● **Exercise details**
Reproduce nothing but the lines from the start of the material through the line that includes "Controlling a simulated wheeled", both ends included, and omit every picture.

● **Records provided**
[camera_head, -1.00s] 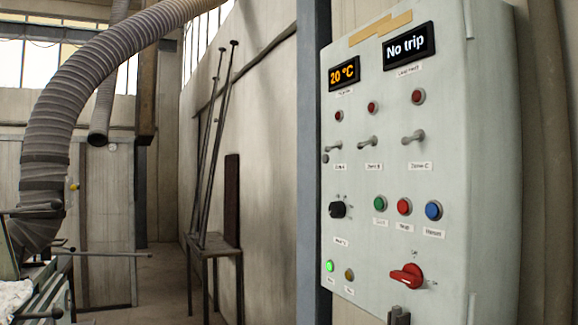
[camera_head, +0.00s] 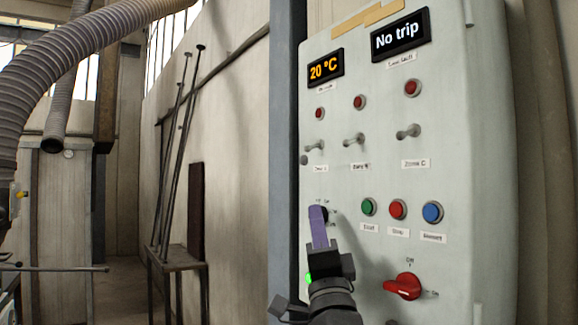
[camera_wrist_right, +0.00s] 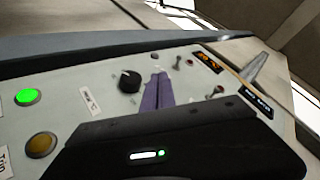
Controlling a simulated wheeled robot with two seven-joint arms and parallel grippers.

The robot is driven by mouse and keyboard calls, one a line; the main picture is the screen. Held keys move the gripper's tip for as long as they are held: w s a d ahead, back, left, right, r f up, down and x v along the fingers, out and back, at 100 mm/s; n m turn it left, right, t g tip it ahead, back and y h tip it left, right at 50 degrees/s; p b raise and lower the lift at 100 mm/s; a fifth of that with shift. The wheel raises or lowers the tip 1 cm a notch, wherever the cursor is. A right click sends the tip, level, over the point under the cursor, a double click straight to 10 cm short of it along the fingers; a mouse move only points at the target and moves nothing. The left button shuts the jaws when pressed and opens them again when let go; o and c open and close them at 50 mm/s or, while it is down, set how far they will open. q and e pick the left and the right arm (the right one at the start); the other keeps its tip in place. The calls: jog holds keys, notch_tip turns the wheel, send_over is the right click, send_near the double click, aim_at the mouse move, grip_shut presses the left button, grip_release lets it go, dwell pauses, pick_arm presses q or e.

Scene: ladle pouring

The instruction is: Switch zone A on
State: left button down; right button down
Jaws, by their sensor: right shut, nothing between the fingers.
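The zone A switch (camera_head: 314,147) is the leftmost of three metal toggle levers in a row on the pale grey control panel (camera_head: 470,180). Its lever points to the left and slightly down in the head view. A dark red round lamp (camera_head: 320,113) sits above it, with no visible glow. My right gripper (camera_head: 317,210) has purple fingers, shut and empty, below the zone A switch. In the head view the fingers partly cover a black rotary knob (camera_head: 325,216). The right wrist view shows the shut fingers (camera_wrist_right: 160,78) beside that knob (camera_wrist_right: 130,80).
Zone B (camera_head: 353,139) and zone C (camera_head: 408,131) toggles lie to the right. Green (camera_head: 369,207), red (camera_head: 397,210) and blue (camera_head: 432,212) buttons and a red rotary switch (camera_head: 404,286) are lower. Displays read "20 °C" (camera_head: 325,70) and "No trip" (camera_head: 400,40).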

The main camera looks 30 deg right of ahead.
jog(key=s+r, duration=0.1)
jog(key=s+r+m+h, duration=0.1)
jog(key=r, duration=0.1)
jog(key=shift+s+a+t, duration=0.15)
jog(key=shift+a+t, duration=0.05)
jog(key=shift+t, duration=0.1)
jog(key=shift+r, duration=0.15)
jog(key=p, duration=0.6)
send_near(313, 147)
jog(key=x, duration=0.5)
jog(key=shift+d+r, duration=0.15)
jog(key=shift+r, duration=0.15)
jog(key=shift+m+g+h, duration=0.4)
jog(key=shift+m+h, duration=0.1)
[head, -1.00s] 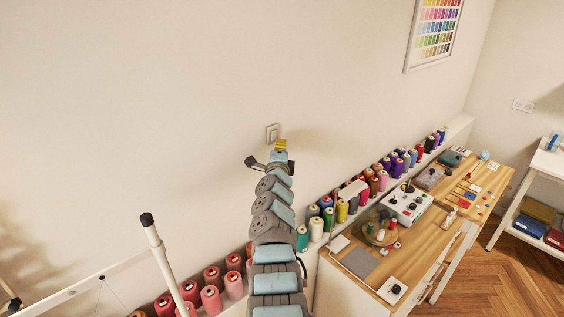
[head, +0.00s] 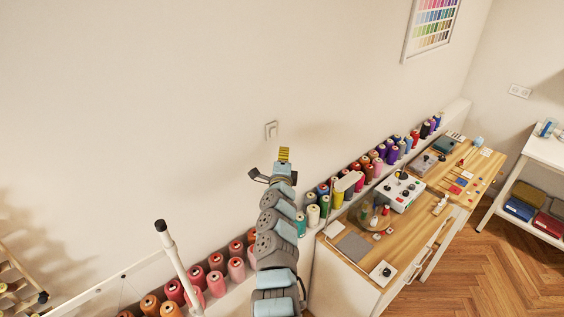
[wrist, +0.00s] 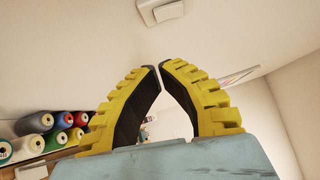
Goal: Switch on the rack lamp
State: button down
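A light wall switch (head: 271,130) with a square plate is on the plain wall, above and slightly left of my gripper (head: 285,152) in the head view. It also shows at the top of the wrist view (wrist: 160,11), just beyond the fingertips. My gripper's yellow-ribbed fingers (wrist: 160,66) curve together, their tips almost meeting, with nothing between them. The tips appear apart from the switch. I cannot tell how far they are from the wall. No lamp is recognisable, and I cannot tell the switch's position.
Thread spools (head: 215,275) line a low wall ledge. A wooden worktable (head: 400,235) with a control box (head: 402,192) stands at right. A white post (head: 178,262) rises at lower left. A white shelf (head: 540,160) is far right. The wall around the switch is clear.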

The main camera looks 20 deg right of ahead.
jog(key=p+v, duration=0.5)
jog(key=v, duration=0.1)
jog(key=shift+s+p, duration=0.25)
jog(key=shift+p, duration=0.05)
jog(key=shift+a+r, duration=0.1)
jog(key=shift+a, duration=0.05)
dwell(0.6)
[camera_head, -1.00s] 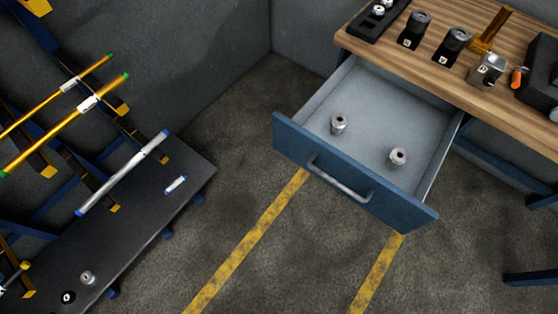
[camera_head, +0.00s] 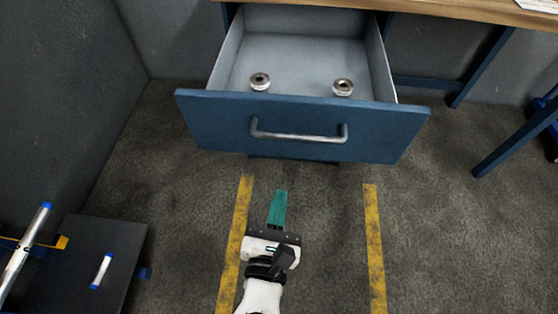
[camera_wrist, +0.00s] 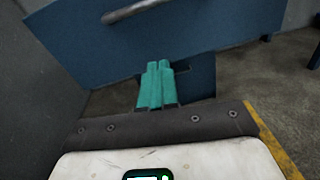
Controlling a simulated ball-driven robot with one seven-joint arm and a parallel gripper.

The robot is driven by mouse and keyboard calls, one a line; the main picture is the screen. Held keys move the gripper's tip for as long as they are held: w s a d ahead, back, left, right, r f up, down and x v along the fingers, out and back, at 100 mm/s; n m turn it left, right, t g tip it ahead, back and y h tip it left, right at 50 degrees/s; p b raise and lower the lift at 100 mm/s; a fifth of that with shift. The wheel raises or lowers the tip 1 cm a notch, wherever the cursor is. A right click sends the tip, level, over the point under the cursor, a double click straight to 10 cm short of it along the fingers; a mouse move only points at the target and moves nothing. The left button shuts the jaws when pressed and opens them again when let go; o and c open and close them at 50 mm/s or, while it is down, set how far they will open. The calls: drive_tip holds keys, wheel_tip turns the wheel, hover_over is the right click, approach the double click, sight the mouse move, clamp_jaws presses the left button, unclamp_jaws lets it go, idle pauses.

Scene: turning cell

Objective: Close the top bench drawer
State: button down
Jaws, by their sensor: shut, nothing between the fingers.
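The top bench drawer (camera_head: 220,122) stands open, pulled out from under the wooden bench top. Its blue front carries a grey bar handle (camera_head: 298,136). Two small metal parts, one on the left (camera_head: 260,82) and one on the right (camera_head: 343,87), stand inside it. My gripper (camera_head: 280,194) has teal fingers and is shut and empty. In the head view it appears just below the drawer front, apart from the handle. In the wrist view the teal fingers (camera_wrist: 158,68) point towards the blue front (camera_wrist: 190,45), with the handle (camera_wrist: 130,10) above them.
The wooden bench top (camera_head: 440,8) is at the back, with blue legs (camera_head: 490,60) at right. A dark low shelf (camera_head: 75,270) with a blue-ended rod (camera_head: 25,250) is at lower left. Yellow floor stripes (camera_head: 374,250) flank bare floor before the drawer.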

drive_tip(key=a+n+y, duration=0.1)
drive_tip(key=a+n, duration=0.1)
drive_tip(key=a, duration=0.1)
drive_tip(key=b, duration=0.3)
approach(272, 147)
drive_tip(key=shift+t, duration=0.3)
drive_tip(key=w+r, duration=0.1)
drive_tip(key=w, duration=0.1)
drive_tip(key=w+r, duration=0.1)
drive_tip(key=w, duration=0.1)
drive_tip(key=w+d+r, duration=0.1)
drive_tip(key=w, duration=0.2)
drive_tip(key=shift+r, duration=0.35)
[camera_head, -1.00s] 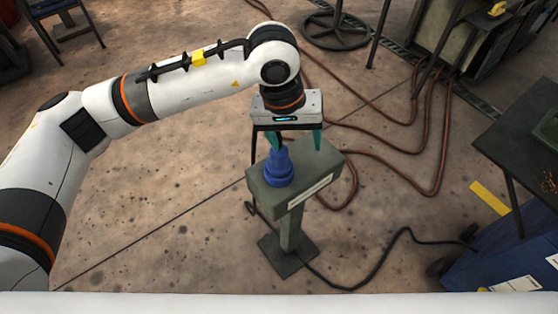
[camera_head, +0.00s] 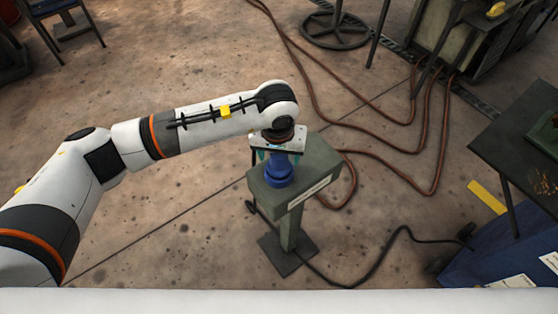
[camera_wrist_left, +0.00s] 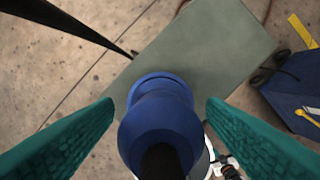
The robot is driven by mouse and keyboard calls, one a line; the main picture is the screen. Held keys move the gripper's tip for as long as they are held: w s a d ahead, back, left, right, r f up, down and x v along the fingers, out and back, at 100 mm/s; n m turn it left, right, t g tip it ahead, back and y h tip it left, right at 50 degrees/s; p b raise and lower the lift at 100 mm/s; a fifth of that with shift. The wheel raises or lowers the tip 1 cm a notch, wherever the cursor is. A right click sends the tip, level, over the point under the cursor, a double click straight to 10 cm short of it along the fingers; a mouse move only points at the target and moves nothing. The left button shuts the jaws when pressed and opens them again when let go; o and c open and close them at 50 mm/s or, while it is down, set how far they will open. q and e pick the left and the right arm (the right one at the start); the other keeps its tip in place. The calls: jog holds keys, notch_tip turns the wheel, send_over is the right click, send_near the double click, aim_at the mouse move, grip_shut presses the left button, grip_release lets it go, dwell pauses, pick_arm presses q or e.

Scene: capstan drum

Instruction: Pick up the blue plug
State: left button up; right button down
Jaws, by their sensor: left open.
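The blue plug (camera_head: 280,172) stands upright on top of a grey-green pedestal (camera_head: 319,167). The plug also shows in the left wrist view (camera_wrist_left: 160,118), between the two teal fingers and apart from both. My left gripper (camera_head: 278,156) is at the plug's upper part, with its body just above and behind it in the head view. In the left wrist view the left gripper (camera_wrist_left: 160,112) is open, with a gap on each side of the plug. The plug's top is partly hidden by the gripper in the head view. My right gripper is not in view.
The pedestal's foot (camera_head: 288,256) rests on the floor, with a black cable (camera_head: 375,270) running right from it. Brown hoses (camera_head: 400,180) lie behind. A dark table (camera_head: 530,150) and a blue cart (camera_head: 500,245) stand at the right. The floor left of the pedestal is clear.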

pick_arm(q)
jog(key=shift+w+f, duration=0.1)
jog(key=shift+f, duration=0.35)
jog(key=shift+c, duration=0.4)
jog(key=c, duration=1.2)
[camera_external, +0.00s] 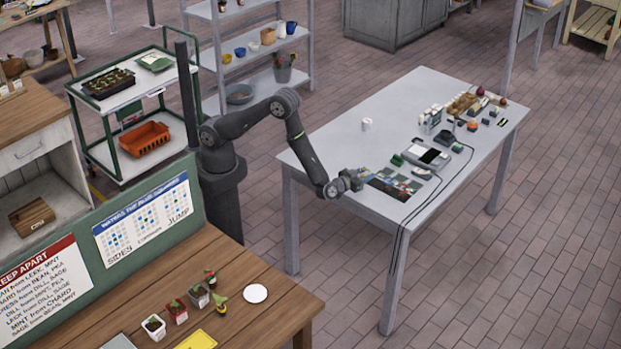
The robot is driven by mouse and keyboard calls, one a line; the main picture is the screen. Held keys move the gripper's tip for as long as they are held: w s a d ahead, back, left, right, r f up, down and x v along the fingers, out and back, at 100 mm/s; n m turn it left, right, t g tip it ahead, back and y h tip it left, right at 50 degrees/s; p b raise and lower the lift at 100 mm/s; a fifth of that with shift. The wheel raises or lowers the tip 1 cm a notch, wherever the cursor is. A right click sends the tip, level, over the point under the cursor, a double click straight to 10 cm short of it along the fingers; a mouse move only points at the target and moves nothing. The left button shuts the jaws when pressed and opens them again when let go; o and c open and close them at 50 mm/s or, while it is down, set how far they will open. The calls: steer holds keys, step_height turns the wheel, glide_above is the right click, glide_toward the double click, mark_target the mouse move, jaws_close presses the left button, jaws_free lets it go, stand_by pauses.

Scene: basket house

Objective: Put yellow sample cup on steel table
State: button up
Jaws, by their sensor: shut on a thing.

● **Solution below**
[camera_head, -1.00s] 
[camera_head, +0.00s] 
[camera_wrist_right, +0.00s] 
Controlling a simulated wheeled robot with two seven-joint arms and parallel grippers.

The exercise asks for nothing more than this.